Towards Quantum Computing Timelike Hadronic Vacuum Polarization and Light-by-Light Scattering: Schwinger Model Tests
- URL: http://arxiv.org/abs/2406.03536v1
- Date: Wed, 5 Jun 2024 18:00:01 GMT
- Title: Towards Quantum Computing Timelike Hadronic Vacuum Polarization and Light-by-Light Scattering: Schwinger Model Tests
- Authors: João Barata, Kazuki Ikeda, Swagato Mukherjee, Jonathan Raghoonanan,
- Abstract summary: We introduce a methodology employing 1+1-dimensional quantum electrodynamics to investigate the HVP and HLBL.
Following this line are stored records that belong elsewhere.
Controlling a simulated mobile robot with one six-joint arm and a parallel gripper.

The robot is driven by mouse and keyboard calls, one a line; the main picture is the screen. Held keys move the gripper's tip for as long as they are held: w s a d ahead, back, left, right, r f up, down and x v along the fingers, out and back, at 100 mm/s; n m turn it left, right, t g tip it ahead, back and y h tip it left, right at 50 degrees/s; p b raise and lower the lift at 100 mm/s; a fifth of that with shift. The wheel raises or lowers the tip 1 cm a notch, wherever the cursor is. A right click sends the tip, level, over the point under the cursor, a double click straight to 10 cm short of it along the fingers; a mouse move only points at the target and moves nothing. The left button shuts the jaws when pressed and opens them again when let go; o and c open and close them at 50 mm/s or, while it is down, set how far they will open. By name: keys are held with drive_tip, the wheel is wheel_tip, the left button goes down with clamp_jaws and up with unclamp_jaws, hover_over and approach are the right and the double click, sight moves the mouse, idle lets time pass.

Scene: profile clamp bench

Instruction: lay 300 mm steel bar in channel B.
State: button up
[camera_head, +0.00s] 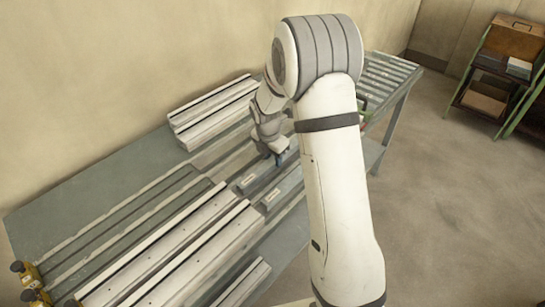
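My gripper (281,158) points down over the middle of the bench, just above or at the far end of two short grey blocks. It is small and partly covered by my arm, so I cannot tell whether it is open or holds anything. The left grey block (258,178) and the right grey block (285,188) each carry a small white label that is too small to read. Long pale rails with dark grooves (185,240) lie at the front of the bench. I cannot tell which groove is channel B or which piece is the 300 mm steel bar.
The grey bench (110,180) runs along the wall. More pale profiles (212,110) lie at its back edge. Yellow and black clamp-like parts (30,283) stand at the front left corner. A slatted section (390,72) is at the far end. A shelf rack (500,75) stands at the right, beyond open floor.

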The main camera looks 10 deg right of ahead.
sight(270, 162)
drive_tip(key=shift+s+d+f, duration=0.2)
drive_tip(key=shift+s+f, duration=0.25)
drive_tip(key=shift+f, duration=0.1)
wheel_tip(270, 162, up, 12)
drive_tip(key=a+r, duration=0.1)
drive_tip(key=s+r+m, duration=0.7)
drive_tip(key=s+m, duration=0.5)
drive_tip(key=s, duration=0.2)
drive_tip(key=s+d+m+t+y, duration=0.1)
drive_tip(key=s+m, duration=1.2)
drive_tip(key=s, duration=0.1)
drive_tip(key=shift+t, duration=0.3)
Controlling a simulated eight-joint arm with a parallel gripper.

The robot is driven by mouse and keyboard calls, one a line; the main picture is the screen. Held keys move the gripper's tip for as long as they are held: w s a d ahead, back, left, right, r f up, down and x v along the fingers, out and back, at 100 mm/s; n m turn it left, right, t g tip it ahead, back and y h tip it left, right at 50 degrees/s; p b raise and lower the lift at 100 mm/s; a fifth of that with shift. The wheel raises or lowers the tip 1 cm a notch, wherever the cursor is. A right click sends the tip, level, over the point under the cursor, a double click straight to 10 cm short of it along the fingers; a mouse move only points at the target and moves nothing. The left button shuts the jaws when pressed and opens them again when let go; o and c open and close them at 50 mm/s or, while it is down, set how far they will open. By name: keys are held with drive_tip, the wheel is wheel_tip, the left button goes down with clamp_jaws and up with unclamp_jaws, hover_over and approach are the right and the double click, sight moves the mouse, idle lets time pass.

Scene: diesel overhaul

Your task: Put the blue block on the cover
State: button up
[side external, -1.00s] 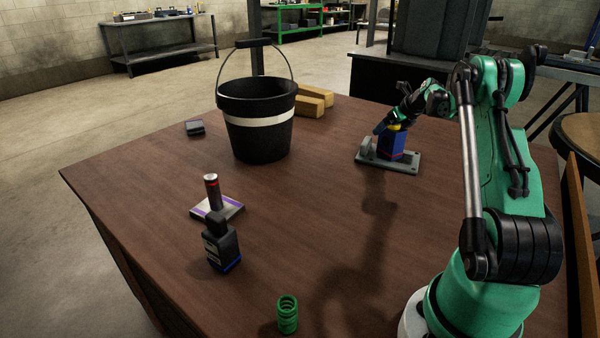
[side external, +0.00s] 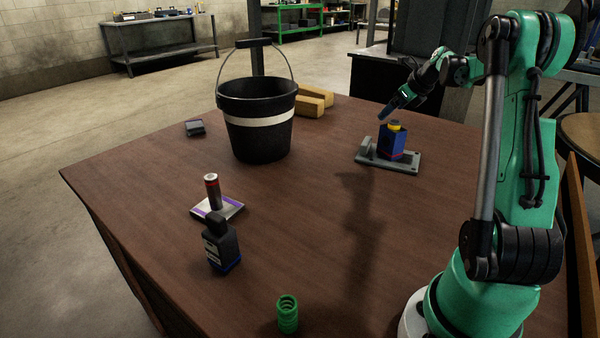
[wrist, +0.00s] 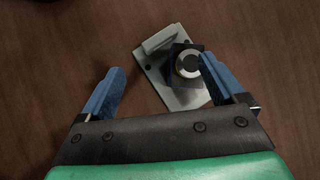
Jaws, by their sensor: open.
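The blue block (side external: 391,141), with a red band near its bottom and a yellow top, stands upright on the grey metal cover (side external: 409,164).
A black bucket (side external: 257,137) with a white band stands left of the cover, with wooden blocks (side external: 312,102) behind it. A dark bottle (side external: 220,247), a cylinder (side external: 212,190) on a small plate, a green spring (side external: 287,314) and a small dark item (side external: 195,128) lie farther left or forward. The middle table is clear.

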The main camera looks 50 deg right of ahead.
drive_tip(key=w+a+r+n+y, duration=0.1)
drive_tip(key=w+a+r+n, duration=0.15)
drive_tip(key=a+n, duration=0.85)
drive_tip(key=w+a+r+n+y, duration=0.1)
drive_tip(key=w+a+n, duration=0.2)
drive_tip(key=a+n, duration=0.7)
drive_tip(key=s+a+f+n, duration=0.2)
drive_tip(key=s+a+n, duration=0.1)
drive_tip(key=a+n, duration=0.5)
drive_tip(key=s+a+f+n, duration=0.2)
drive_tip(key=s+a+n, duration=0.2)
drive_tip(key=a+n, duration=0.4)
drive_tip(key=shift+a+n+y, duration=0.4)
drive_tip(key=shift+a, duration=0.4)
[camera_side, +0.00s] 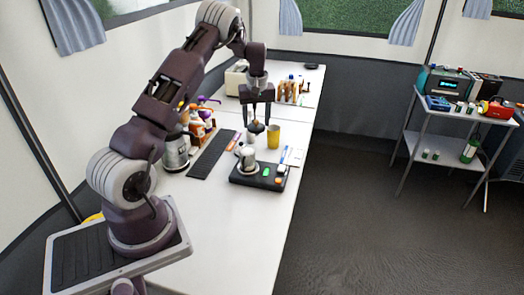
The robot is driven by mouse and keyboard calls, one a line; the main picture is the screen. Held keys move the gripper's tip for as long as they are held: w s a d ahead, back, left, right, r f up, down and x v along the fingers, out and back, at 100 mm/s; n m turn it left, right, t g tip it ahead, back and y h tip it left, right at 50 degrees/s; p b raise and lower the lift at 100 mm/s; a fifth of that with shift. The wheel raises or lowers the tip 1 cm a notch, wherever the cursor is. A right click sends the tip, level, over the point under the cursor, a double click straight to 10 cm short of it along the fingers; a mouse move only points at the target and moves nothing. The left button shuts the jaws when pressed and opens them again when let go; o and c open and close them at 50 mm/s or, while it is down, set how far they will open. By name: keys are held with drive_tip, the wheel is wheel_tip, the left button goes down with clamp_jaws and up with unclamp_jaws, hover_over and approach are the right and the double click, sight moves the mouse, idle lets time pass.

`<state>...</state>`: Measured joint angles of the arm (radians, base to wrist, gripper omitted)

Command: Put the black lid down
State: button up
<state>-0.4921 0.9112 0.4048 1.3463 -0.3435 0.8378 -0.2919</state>
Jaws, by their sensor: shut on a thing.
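My gripper (257,121) points down over the white table. It is shut on the black lid (256,127), a small dark disc between the fingertips. The lid seems to be held above the table, though its exact height is hard to tell from this side. A small grey cup (250,139) shows just below and left of the lid; I cannot tell whether they touch. A yellow cup (273,137) stands to the right of the lid.
A black tray (243,180) with a metal pot (248,160) and small coloured items stands nearer. A dark strip (212,155), a kettle (176,152) and bottles (197,130) lie left. Several small bottles (290,90) stand behind. The near table (230,225) is clear.

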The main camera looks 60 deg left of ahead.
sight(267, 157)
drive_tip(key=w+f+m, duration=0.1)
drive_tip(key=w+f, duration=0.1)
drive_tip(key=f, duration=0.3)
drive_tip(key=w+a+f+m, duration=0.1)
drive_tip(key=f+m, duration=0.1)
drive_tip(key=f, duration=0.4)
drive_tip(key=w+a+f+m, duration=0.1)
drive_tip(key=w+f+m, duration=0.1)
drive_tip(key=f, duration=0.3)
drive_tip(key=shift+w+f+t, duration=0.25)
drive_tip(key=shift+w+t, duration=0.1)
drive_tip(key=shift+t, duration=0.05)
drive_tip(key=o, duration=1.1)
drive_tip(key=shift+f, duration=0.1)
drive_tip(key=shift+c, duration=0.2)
To that end, we use both tensor network techniques, specifically matrix product states, and classical emulators of digital quantum computers.
- Score: 0.0
- License: http://creativecommons.org/licenses/by/4.0/
- Abstract: Hadronic vacuum polarization (HVP) and light-by-light scattering (HLBL) are crucial for evaluating the Standard Model predictions concerning the muon's anomalous magnetic moment. However, direct first-principle lattice gauge theory-based calculations of these observables in the timelike region remain challenging. Discrepancies persist between lattice quantum chromodynamics (QCD) calculations in the spacelike region and dispersive approaches relying on experimental data parametrization from the timelike region. Here, we introduce a methodology employing 1+1-dimensional quantum electrodynamics (QED), i.e. the Schwinger Model, to investigate the HVP and HLBL. To that end, we use both tensor network techniques, specifically matrix product states, and classical emulators of digital quantum computers. Demonstrating feasibility in a simplified model, our approach sets the stage for future endeavors leveraging digital quantum computers.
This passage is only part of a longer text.